# [Exercise description]
No pictures go into the copy. Write out exactly the lines below from the one containing "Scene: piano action" through the one containing "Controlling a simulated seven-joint".

--------------------------------

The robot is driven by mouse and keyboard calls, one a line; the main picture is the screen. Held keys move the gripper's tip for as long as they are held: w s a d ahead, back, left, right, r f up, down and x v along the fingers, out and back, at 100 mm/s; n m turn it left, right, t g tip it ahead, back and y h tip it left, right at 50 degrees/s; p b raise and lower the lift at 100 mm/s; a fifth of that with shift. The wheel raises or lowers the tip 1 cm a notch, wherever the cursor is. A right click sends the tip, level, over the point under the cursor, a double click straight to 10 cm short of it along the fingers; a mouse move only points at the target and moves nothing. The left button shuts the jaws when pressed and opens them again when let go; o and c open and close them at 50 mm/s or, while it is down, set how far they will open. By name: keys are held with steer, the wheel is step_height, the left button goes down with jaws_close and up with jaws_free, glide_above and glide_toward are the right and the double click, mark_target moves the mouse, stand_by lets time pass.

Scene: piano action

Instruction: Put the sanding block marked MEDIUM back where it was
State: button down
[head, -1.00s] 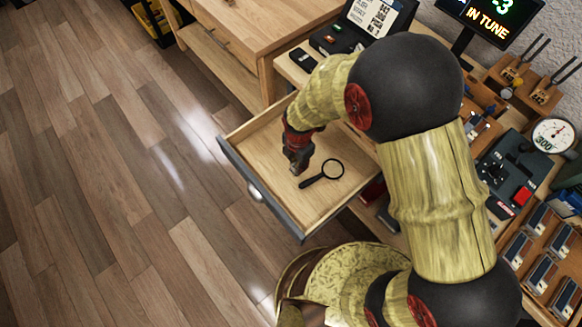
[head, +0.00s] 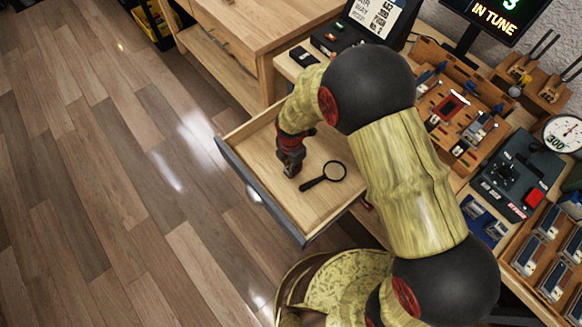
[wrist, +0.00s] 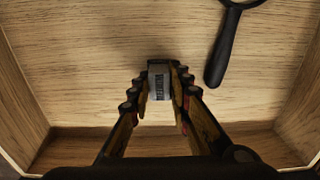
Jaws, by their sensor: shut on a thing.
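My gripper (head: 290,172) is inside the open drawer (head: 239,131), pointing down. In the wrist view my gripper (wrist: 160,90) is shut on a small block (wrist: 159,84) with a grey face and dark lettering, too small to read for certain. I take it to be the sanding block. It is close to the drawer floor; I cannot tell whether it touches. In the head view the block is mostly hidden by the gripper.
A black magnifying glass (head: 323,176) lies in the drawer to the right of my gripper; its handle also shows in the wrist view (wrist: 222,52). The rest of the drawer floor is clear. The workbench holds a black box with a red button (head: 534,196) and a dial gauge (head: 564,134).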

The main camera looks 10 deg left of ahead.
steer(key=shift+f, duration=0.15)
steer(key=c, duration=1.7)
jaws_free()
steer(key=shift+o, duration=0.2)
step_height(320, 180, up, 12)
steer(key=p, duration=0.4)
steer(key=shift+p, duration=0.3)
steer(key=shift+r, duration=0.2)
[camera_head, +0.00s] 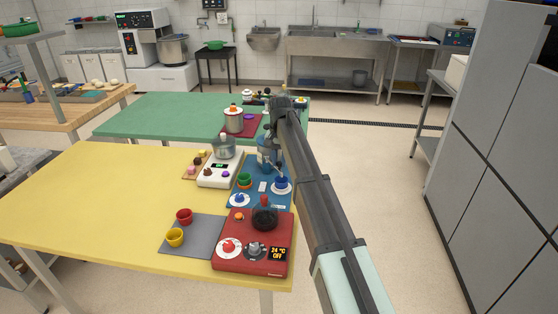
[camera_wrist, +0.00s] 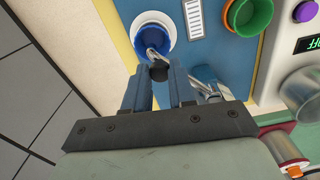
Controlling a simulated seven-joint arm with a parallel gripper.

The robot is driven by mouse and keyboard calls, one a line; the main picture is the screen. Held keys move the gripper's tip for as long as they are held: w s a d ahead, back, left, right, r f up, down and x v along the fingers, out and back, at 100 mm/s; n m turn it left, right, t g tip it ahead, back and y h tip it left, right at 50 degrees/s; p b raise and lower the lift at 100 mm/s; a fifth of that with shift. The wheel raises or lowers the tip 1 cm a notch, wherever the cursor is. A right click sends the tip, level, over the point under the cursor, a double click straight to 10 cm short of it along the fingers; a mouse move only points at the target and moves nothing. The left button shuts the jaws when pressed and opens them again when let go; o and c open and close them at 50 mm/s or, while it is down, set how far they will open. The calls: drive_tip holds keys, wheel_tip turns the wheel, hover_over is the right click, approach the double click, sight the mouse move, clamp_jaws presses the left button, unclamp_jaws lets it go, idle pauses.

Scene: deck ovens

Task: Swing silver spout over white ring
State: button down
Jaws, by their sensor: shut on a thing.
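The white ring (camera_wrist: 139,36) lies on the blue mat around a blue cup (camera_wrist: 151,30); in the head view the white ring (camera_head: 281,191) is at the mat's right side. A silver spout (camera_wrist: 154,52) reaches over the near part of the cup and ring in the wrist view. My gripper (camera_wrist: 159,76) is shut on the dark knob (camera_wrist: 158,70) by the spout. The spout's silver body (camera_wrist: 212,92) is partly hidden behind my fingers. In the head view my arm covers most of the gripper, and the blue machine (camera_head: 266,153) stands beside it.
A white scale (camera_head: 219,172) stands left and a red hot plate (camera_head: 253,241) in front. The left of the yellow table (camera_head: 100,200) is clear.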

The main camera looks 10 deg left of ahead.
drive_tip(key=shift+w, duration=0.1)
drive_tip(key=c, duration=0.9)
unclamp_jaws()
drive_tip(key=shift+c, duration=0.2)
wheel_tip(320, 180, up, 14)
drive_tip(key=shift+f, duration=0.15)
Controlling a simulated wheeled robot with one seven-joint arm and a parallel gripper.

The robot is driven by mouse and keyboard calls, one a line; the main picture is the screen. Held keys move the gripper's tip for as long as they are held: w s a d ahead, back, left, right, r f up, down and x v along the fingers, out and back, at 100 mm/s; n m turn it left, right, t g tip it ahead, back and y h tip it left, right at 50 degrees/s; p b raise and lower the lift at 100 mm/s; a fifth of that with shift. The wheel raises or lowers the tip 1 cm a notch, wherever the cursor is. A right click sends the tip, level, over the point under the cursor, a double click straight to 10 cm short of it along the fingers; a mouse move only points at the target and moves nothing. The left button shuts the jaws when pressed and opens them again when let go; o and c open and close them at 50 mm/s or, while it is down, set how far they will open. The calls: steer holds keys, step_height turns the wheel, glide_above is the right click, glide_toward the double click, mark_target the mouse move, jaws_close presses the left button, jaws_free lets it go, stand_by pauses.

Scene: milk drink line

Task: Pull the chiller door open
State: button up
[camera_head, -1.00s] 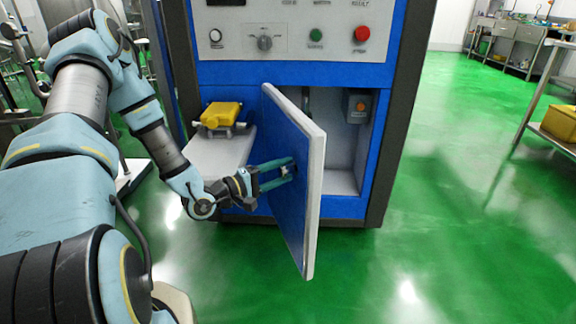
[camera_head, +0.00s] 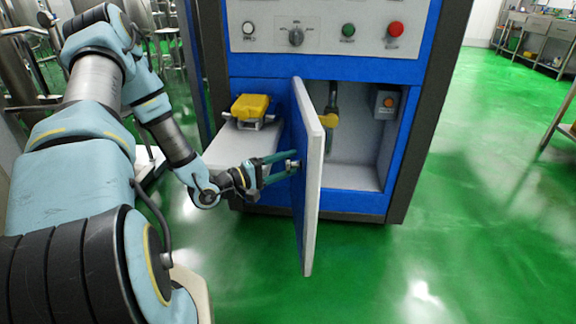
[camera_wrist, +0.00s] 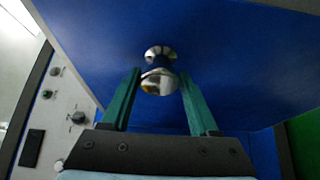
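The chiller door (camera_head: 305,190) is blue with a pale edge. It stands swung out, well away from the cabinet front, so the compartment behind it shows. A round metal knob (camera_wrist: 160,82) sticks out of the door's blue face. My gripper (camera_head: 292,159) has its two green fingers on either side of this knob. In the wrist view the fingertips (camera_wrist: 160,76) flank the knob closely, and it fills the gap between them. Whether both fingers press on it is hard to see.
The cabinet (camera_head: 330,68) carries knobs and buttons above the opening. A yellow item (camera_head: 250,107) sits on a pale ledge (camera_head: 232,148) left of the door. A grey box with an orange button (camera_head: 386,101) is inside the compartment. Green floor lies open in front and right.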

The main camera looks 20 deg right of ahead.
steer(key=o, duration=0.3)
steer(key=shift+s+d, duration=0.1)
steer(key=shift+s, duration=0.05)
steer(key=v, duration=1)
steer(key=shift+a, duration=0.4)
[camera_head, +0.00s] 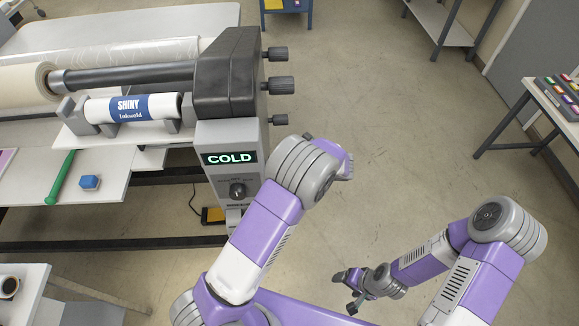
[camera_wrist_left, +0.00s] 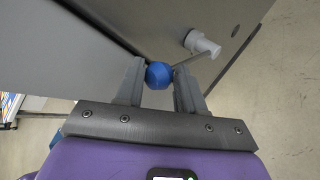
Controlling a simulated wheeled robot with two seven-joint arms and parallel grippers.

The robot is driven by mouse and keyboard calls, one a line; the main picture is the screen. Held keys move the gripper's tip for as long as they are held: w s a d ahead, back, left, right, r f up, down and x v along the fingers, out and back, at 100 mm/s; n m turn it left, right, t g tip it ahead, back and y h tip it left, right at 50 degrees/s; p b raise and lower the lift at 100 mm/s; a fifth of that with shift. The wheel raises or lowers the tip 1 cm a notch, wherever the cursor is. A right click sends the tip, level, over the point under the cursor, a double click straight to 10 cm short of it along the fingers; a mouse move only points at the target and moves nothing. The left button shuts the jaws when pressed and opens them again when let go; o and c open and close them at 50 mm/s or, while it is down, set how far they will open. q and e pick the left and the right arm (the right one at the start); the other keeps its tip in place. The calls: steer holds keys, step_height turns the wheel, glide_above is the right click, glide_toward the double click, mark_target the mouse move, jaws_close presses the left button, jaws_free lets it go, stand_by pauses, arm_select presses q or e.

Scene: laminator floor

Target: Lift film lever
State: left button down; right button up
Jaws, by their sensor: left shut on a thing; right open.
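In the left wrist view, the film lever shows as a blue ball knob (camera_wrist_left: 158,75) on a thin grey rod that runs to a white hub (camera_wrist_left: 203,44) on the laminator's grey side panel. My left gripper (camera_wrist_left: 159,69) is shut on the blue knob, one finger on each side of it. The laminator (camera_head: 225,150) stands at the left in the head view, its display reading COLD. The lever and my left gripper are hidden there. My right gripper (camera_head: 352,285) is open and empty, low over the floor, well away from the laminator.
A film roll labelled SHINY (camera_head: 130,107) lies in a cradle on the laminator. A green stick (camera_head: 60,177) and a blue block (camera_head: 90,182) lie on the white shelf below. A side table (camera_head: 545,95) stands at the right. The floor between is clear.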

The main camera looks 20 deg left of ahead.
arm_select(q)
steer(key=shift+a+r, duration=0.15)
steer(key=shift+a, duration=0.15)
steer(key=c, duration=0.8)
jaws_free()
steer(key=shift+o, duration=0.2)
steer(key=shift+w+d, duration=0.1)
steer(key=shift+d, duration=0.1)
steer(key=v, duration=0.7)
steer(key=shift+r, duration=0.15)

--------------------------------

# [Written reply]
Scene: piano action

Instruction: Put the sanding block marked MEDIUM back where it was
State: button down
[head, -1.00s] 
[head, +0.00s] 
[wrist, +0.00s] 
Jaws, by their sensor: shut on a thing.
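My gripper (head: 290,172) is inside the open drawer (head: 239,131), pointing down. In the wrist view my gripper (wrist: 160,90) is shut on a small block (wrist: 159,84) with a grey face and dark lettering, too small to read for certain. I take it to be the sanding block. It is close to the drawer floor; I cannot tell whether it touches. In the head view the block is mostly hidden by the gripper.
A black magnifying glass (head: 323,176) lies in the drawer to the right of my gripper; its handle also shows in the wrist view (wrist: 222,52). The rest of the drawer floor is clear. The workbench holds a black box with a red button (head: 534,196) and a dial gauge (head: 564,134).

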The main camera looks 10 deg left of ahead.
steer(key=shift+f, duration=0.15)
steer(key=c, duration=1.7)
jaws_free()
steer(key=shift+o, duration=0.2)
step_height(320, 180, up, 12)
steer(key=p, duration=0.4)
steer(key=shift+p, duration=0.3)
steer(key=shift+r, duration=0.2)
[camera_head, +0.00s] 
[camera_wrist, +0.00s] 
Controlling a simulated seven-joint arm with a parallel gripper.

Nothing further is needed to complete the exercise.